:: Required task ::
Reproduce only the lines from the one containing "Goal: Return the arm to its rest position" through the one containing "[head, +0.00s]", exactly as written and with both ends included.

===== Material provided =====

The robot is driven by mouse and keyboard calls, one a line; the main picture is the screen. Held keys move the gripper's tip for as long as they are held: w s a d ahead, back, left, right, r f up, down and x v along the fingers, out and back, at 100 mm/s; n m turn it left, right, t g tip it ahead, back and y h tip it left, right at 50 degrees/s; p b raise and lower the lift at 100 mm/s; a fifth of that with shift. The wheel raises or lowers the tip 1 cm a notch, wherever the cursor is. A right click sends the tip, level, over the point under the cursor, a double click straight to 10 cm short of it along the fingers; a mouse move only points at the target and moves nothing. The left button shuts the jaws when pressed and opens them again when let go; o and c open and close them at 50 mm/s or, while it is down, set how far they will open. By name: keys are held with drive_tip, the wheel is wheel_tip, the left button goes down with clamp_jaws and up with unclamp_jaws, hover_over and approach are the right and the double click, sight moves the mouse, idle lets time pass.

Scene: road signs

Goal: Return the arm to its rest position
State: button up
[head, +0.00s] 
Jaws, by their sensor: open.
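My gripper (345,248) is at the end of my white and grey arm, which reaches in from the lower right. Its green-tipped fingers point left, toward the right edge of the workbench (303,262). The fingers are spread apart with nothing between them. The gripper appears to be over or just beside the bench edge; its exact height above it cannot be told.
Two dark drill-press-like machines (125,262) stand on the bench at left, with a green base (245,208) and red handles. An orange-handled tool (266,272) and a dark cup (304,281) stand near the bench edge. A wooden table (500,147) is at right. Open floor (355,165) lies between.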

=====

:: Written solution ::
Goal: Return the arm to its rest position
State: button up
[head, +0.00s] 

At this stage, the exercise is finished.